>> Begin Raw data

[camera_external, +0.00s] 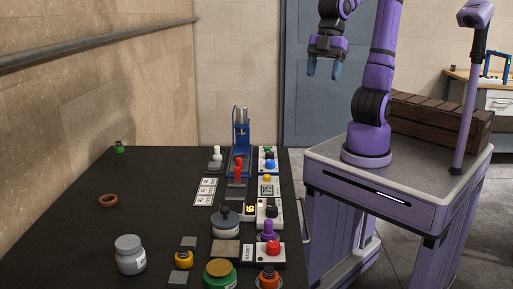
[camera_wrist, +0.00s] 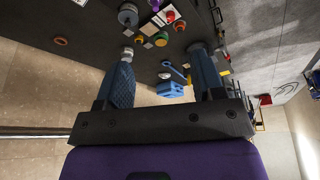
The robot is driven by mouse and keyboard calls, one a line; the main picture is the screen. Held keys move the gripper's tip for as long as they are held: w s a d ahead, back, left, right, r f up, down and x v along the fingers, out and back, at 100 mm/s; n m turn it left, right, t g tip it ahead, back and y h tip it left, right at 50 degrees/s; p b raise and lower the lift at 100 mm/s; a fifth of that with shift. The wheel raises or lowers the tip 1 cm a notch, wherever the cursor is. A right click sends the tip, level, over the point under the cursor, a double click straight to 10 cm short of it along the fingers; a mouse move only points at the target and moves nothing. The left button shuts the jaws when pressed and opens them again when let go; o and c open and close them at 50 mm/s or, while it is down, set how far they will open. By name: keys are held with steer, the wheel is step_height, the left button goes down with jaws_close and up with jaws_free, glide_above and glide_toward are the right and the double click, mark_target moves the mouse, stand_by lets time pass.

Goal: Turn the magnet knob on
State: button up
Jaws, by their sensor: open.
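A red knob (camera_external: 272,247) sits on a white box at the near right of the black table. A vertical label (camera_external: 248,253) that seems to read MAGNET stands left of this box. The knob's on or off position is too small to tell. My gripper (camera_external: 324,69) is open and empty, high up behind and to the right of the table, far from the knob. In the wrist view my gripper (camera_wrist: 162,52) shows two blue-grey fingers spread wide with nothing held. I cannot tell for sure which small knob there is the magnet knob.
The black table (camera_external: 75,215) carries a blue press (camera_external: 241,140), a lidded grey pot (camera_external: 226,224), a grey jar (camera_external: 130,255), a brown ring (camera_external: 108,200) and several knobs. A purple knob (camera_external: 268,230) stands close behind the red one. The table's left half is mostly clear.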

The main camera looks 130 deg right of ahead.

>> End Raw data

▸ **Task instructions**:
From the line containing "Jaws, by their sensor: open." down to the final line of the data, write out every line exactly; both the first and last of these belong in your answer, and nothing else does.

▸ **Solution to the exercise**:
Jaws, by their sensor: open.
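A red knob (camera_external: 272,247) sits on a white box at the near right of the black table. A vertical label (camera_external: 248,253) that seems to read MAGNET stands left of this box. The knob's on or off position is too small to tell. My gripper (camera_external: 324,69) is open and empty, high up behind and to the right of the table, far from the knob. In the wrist view my gripper (camera_wrist: 162,52) shows two blue-grey fingers spread wide with nothing held. I cannot tell for sure which small knob there is the magnet knob.
The black table (camera_external: 75,215) carries a blue press (camera_external: 241,140), a lidded grey pot (camera_external: 226,224), a grey jar (camera_external: 130,255), a brown ring (camera_external: 108,200) and several knobs. A purple knob (camera_external: 268,230) stands close behind the red one. The table's left half is mostly clear.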

The main camera looks 130 deg right of ahead.

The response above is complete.